The Consumers Health Forum of Australia (CHF) in collaboration with the King’s Fund (UK) and four Primary Health Networks (PHNs) in Australia have undertaken a national demonstration trial of the King’s Fund “Collaborative Pairs” program, including an independent evaluation. The Collaborative Pairs program is a leadership development program which consumers and health service providers undertake in pairs to develop new ways of working together. The program represents an important tool for increasing capacity in collaborative practice, an essential foundation for co-design and development of effective integrated care models.
Short description of practice change implemented
The Collaborative Pairs Program is designed to support the development of the mindset and practices that underpin a culture of shared leadership and partnership. It is delivered in five workshops with at least one month in between workshops to enable pairs to work on a healthcare challenge.
Aim and theory of change
The program aims to develop collaborative partnerships and to break down the cultural barriers that often exist between those providing services and those receiving them. This is not just about changing a few organisational practices, but instead breaking down vested interests and long-established ways of thinking and doing. There is a robust body of evidence that shows when consumers are involved, decisions are better, health and health outcomes improve, and resources are allocated more efficiently.

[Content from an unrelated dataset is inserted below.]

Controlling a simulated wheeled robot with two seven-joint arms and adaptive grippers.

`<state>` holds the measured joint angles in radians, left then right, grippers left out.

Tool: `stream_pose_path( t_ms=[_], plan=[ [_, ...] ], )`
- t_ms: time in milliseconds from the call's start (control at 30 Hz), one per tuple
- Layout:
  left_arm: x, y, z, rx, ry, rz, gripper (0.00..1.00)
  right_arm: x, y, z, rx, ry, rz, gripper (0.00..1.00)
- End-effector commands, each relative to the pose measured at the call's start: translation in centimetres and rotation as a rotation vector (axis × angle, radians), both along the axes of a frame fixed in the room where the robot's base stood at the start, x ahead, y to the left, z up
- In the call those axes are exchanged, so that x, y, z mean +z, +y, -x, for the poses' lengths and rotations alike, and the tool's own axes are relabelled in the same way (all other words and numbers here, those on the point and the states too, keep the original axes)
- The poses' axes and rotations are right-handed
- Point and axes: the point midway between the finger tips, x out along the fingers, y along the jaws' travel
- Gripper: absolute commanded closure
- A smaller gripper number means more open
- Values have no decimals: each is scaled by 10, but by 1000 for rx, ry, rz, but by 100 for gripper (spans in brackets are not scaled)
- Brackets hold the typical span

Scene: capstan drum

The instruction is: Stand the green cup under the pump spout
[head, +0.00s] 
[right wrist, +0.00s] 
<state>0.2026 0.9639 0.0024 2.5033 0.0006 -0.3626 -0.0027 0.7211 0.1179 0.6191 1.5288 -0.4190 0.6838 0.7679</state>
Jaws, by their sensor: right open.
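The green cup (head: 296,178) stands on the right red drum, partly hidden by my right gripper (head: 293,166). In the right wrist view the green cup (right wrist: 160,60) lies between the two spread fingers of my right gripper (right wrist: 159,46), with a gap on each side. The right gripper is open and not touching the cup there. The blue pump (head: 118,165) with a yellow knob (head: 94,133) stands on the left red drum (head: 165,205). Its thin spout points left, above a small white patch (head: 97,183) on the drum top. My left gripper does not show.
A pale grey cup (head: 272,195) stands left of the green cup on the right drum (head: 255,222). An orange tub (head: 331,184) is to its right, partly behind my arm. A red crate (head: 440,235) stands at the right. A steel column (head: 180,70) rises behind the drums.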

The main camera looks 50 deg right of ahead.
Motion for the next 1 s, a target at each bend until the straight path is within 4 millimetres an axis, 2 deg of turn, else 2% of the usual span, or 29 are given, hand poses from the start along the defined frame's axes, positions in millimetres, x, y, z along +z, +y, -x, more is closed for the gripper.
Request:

Targeted population and stakeholders and Timeline
Seven programs have been delivered with over 40 pairs participating within the four Primary Health Networks. This has occurred over a two- year period. Some PHNs targeted their staff to work with consumer and community leaders and other PHNs targeted pairs from specific areas of strategic priority such as mental health, addiction, rural and remote health for example.
Highlights (innovation, impact and outcomes)
The evaluation found the Collaborative Pairs program was relevant and acceptable in the Australian context. It has enabled new ways of working together and shown potential to effect cultural change between those who provide services and those who use them.
Comments on sustainability and transferability
The evaluation made recommendations in relation to marketing and recruitment, format and structure and ongoing sustainability of the program. The program is currently being trialled using different delivery methods to inform future implementation and to determine how transferable it is to different sectors and settings.
Conclusions (ie key findings)
The concept of Collaborative Pairs was seen by many across PHNs, facilitator and participant cohorts as innovative and exciting. The program demonstrated a positive impact on participants in terms of new skills, thinking and approaches to communication, collaboration and partnership.
Discussions and Lessons learned
The results of the National Demonstration Trial have indicated that the program has relevance in the Australian context and is beneficial in assisting consumers and health service providers engage in new ways of working that drive partnerships that will facilitate change. More work needs to be done in assessing impact and finetuning the program to be delivered in a range of different contexts.